You are given a 0-indexed integer array nums, and an integer k.

In one operation, you will:

Take the two smallest integers x and y in nums.
Remove x and y from nums.
Add min(x, y) * 2 + max(x, y) anywhere in the array.

Note that you can only apply the described operation if nums contains at least two elements.

Return the minimum number of operations needed so that all elements of the array are greater than or equal to k.

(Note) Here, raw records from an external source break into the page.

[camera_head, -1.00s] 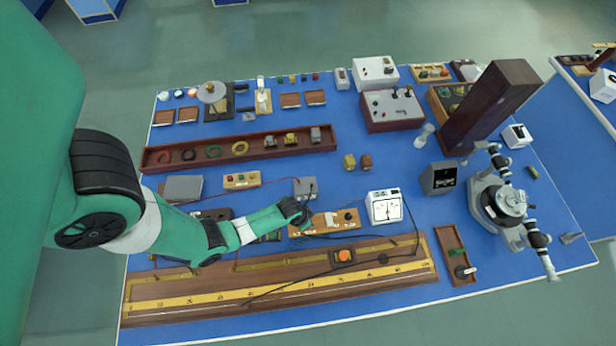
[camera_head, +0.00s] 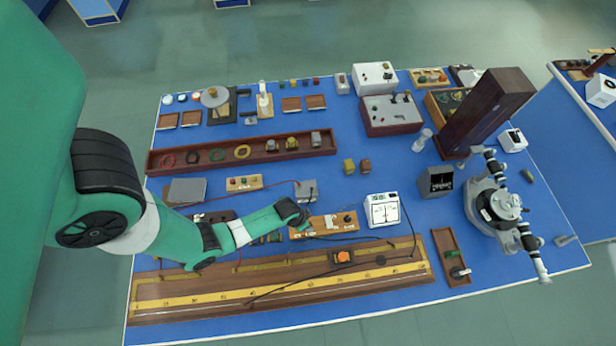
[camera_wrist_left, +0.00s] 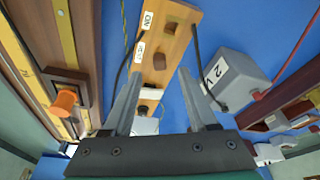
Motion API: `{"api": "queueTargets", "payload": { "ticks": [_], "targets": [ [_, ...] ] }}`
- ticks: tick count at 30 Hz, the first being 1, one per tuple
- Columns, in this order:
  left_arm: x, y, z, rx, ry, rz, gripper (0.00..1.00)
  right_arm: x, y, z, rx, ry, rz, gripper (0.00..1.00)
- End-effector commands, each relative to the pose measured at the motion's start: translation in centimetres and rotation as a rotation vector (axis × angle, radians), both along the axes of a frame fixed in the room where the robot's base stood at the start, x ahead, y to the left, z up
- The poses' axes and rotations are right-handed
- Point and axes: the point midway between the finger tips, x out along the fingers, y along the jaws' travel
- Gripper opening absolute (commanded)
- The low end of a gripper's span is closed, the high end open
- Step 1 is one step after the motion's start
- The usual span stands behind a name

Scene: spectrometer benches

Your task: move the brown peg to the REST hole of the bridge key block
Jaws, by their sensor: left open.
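The bridge key block (camera_head: 339,227) is a light wooden block near the middle of the bench. In the left wrist view the key block (camera_wrist_left: 181,45) runs up from between my fingers, with small white labels along its left side. Two brown pieces stand on it there: one near the upper label (camera_wrist_left: 172,27) and a darker one, apparently the brown peg (camera_wrist_left: 160,62), near the lower label. My left gripper (camera_wrist_left: 160,74) is open, its fingers on either side of the block near the darker piece, with nothing visibly held. In the head view my left gripper (camera_head: 302,218) hides the block's left end. Any empty hole is hard to make out.
A grey box (camera_head: 307,189) with a red wire stands just behind the block. A white meter (camera_head: 382,210) is to its right. The long wooden metre bridge (camera_head: 200,308) with an orange knob (camera_head: 343,257) lies in front. Black wires cross nearby.

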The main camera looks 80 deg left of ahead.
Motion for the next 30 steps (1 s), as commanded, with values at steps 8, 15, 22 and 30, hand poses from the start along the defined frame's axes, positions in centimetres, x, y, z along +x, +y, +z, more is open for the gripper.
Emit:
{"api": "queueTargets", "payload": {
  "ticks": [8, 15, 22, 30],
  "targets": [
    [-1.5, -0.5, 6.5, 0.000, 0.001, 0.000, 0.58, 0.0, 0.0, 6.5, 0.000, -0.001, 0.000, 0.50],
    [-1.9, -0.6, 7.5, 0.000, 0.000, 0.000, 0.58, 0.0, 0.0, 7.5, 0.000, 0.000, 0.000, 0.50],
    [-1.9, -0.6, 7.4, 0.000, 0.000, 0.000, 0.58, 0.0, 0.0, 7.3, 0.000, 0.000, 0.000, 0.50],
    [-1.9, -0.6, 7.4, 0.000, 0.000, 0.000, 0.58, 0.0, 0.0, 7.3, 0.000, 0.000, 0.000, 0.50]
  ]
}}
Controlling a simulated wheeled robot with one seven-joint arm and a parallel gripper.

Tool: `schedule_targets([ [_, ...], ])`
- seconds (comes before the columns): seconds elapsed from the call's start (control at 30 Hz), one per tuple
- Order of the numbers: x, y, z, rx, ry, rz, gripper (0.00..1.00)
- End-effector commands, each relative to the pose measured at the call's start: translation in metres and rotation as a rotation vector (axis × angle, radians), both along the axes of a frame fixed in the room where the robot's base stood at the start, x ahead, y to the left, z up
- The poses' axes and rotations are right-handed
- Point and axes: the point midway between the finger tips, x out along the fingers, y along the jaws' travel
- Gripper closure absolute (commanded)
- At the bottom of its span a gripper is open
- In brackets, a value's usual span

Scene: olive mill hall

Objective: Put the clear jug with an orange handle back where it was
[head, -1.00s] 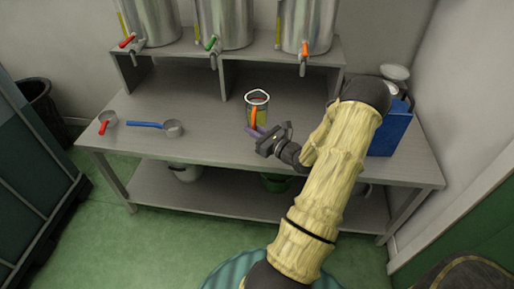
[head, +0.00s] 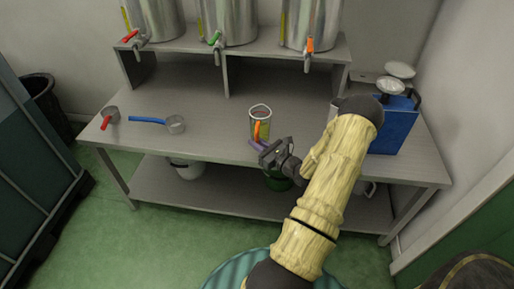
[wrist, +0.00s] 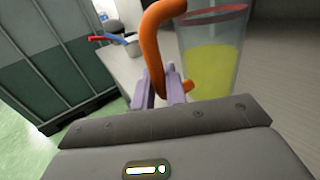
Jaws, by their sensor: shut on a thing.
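The clear jug (head: 263,122) has an orange handle (head: 257,132) and holds yellow-green liquid. I cannot tell whether the jug touches the bench top.
Steel tanks (head: 228,22) with red, green and orange taps stand on the raised shelf (head: 190,52). Bench between blue scoop and jug is clear.

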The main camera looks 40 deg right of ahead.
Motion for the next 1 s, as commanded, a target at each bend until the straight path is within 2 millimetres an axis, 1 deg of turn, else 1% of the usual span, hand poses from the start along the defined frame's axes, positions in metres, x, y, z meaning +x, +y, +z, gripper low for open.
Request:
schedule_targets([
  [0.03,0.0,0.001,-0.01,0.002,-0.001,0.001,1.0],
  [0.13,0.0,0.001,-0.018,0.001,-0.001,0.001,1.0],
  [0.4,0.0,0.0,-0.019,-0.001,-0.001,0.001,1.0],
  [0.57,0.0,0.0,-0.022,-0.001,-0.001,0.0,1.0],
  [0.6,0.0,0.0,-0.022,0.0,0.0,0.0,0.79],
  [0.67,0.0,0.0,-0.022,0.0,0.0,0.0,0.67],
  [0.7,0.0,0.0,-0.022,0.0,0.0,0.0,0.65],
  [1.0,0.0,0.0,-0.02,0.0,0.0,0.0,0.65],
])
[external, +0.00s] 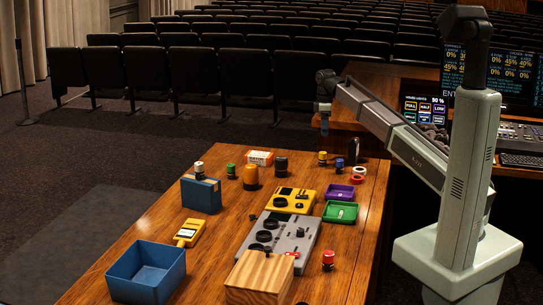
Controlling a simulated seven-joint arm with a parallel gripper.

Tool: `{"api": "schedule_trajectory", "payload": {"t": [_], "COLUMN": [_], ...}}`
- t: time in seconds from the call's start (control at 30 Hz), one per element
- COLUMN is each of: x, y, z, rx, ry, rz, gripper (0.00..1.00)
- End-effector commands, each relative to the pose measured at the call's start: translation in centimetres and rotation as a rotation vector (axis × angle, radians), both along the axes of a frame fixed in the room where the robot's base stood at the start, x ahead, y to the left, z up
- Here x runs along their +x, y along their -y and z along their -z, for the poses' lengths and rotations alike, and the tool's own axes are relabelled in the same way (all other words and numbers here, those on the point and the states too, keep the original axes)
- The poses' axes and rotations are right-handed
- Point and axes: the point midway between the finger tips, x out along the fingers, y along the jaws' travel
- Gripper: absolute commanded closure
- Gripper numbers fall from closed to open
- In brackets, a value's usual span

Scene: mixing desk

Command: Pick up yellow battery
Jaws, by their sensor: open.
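Several small cylinders that look like batteries stand on the wooden desk (190,235). One with a yellow-orange top (322,157) stands near the far right edge. Which one is the yellow battery is too small to tell. My gripper (324,130) hangs above the far right end of the desk, small and dark in the picture. It is open and apart from the objects, with nothing visible in it.
A blue bin (146,262), yellow meter (190,232), grey device (279,238), yellow device (291,200), wooden block (260,275), green tray (340,212) and purple tray (339,192) occupy the desk. A dark cylinder (354,150) stands at the far right.

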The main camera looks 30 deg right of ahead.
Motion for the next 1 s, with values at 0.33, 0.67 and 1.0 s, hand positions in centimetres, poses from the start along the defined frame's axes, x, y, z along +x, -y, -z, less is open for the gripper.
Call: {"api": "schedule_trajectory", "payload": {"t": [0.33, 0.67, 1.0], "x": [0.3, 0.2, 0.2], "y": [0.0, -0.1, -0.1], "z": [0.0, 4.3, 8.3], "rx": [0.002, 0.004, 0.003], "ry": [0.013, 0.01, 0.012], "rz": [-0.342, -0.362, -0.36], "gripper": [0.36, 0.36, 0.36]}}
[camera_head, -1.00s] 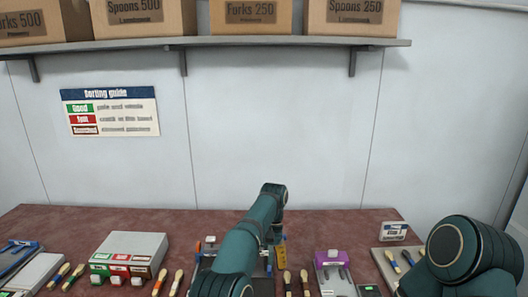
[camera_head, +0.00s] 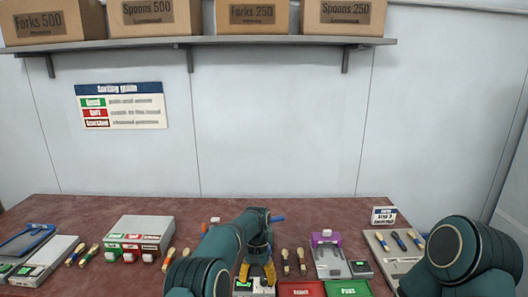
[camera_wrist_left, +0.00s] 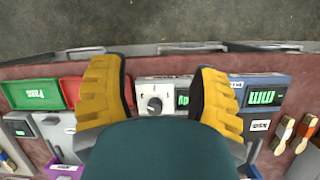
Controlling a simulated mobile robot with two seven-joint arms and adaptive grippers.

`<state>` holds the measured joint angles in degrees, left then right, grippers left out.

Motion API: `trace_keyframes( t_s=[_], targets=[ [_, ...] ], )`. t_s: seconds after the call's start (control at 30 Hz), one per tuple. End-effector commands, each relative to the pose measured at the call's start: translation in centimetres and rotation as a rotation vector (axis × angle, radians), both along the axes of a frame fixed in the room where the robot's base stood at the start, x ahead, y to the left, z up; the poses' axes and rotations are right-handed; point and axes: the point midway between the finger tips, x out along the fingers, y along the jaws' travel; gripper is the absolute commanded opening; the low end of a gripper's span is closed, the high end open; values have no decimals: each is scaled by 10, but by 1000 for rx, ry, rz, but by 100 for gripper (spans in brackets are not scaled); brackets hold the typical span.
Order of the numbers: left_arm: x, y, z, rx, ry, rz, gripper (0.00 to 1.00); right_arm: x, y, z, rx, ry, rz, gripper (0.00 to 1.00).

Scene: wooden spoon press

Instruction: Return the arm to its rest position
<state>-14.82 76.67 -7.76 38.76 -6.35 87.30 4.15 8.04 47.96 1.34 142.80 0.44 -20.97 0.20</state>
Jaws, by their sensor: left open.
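My left arm reaches over the table, and its gripper (camera_head: 258,272) with yellow fingers points down near the front edge. It also shows in the left wrist view (camera_wrist_left: 160,100), where the fingers stand wide apart with nothing held between them. Past them lies a grey device with a dial (camera_wrist_left: 154,104) and a green display. My right arm shows only as dark links at the right of the head view; its gripper is out of view.
A red tray (camera_head: 301,289) and a green tray (camera_head: 348,288) lie right of the left gripper. A shelf (camera_head: 215,40) with cartons hangs above.

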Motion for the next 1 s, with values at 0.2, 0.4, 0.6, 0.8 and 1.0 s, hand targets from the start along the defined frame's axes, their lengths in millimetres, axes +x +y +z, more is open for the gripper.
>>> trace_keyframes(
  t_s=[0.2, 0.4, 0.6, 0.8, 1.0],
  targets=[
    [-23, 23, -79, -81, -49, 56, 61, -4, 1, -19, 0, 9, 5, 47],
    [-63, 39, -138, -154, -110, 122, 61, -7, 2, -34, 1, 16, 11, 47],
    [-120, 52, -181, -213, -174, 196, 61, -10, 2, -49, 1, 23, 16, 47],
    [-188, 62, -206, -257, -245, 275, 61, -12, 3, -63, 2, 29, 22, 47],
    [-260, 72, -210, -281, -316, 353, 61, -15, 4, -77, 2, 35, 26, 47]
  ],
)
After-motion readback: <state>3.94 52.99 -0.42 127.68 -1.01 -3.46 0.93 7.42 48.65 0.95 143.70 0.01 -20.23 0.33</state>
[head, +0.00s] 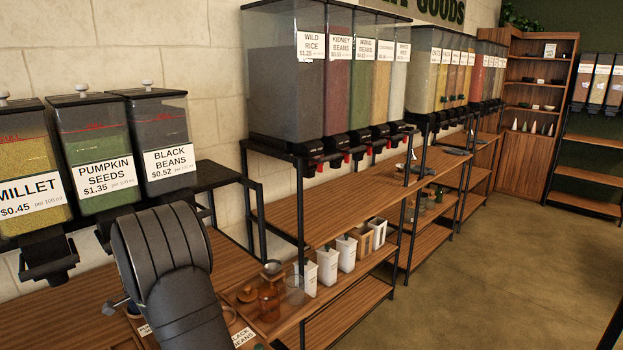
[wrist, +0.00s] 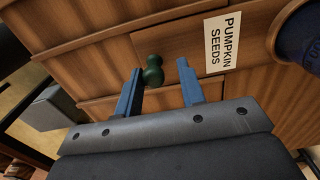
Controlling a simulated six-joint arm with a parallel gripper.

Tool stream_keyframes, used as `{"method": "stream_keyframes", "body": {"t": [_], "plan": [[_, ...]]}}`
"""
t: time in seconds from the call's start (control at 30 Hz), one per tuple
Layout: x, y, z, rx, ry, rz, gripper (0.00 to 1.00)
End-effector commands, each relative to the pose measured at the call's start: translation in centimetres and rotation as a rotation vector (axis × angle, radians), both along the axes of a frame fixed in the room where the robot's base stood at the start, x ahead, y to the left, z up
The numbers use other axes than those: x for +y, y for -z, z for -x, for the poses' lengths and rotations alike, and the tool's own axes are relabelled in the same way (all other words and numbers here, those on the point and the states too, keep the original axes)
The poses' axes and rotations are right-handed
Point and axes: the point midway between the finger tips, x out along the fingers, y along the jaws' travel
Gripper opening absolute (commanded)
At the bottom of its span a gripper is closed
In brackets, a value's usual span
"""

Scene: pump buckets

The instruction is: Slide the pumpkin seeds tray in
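The pumpkin seeds tray is a wooden front with a white "PUMPKIN SEEDS" label (wrist: 222,42) in the wrist view. Bare wood of the tray (wrist: 185,40) shows beside the label. A dark green knob (wrist: 153,70) is on it. My gripper (wrist: 160,66) is open, its two blue fingers apart, with the knob between their tips, closer to the left finger. I cannot tell whether that finger touches it. How far the tray is out is unclear. In the head view my dark arm hides the gripper and this tray.
The pumpkin seeds dispenser (head: 97,155) stands between the millet (head: 30,170) and black beans (head: 160,140) dispensers. A black beans label (head: 243,338) and a brown glass bottle (head: 269,302) are right of my arm. A dark blue round object (wrist: 303,38) is near the right finger.

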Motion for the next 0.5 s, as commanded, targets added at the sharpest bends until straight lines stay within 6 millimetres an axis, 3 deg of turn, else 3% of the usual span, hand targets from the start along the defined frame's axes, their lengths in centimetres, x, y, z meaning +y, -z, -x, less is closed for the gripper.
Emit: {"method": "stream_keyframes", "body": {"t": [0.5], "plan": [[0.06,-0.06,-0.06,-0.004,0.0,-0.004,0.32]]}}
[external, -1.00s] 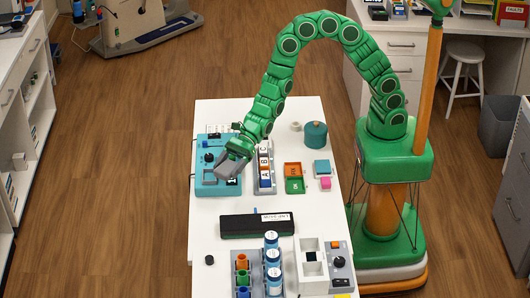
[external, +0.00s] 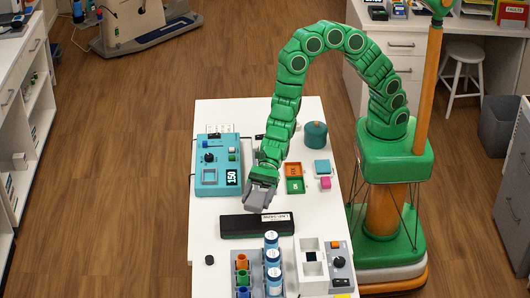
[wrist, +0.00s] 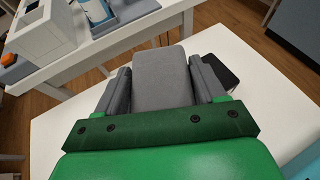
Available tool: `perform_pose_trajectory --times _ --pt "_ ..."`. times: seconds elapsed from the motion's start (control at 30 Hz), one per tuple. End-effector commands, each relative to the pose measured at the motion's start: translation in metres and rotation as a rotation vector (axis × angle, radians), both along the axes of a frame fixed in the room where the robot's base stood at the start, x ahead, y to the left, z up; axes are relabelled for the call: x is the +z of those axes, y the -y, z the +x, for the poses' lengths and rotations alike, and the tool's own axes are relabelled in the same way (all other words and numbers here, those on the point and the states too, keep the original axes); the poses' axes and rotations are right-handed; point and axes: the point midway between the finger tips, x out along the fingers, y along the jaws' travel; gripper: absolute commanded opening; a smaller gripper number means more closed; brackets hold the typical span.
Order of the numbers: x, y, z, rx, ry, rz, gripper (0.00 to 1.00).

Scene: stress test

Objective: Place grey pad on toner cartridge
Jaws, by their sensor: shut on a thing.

https://leetcode.cn/problems/minimum-operations-to-exceed-threshold-value-ii/

Example 1:

Input: nums = [2,11,10,1,3], k = 10
Output: 2
Explanation: In the first operation, we remove elements 1 and 2, then add 1 * 2 + 2 to nums. nums becomes equal to [4, 11, 10, 3].
In the second operation, we remove elements 3 and 4, then add 3 * 2 + 4 to nums. nums becomes equal to [10, 11, 10].
At this stage, all the elements of nums are greater than or equal to 10 so we can stop.
It can be shown that 2 is the minimum number of operations needed so that all elements of the array are greater than or equal to 10.

Example 2:

Input: nums = [1,1,2,4,9], k = 20
Output: 4
Explanation: After one operation, nums becomes equal to [2, 4, 9, 3].
After two operations, nums becomes equal to [7, 4, 9].
After three operations, nums becomes equal to [15, 9].
After four operations, nums becomes equal to [33].
At this stage, all the elements of nums are greater than 20 so we can stop.
It can be shown that 4 is the minimum number of operations needed so that all elements of the array are greater than or equal to 20.

Constraints:

2 <= nums.length <= 2 * 10⁵
1 <= nums[i] <= 10⁹
1 <= k <= 10⁹
The input is generated such that an answer always exists. That is, there exists some sequence of operations after which all elements of the array are greater than or equal to k.

Test Cases

1 2	class Solution: def minOperations(self, nums: List[int], k: int) -> int:

solution_test.py

import pytest

from solution import Solution


@pytest.mark.parametrize('nums, k, expected', [
    ([2,11,10,1,3], 10, 2),
    ([1,1,2,4,9], 20, 4),
])
@pytest.mark.parametrize('sol', [Solution()])
def test_solution(sol, nums, k, expected):
    assert sol.minOperations(nums.copy(), k) == expected

Thoughts

3065. Minimum Operations to Exceed Threshold Value I 的进阶版，把最小的两个数拿掉之后还会再放回来一个数。

直接用模拟操作的方法。

用最小堆比较合适，先基于 nums 构建最小堆。如果堆顶数字大于等于 k 就可以结束，否则取出堆顶数字 x 即为当前 nums 中的最小值，取走 x 后堆顶的值 y 即为第二小的值，显然 min(x, y) = x、max(x, y) = y。用 2x + y 替换掉此时的堆顶（y）。重复操作直到堆顶数字大于等于 k。

最开始构建堆的时间为 O(n log n)。模拟过程最多循环 n 次，每次两次堆操作时间为 O(log n)。总的时间复杂度 O(n log n)。直接利用 nums 的空间，附加的空间复杂度 O(1)。

Code

solution.py

from heapq import heapify, heappop, heapreplace


class Solution:
    def minOperations(self, nums: list[int], k: int) -> int:
        heapify(nums)
        cnt = 0
        while nums[0] < k:
            x = heappop(nums)
            heapreplace(nums, (x << 1) + nums[0])
            cnt += 1

        return cnt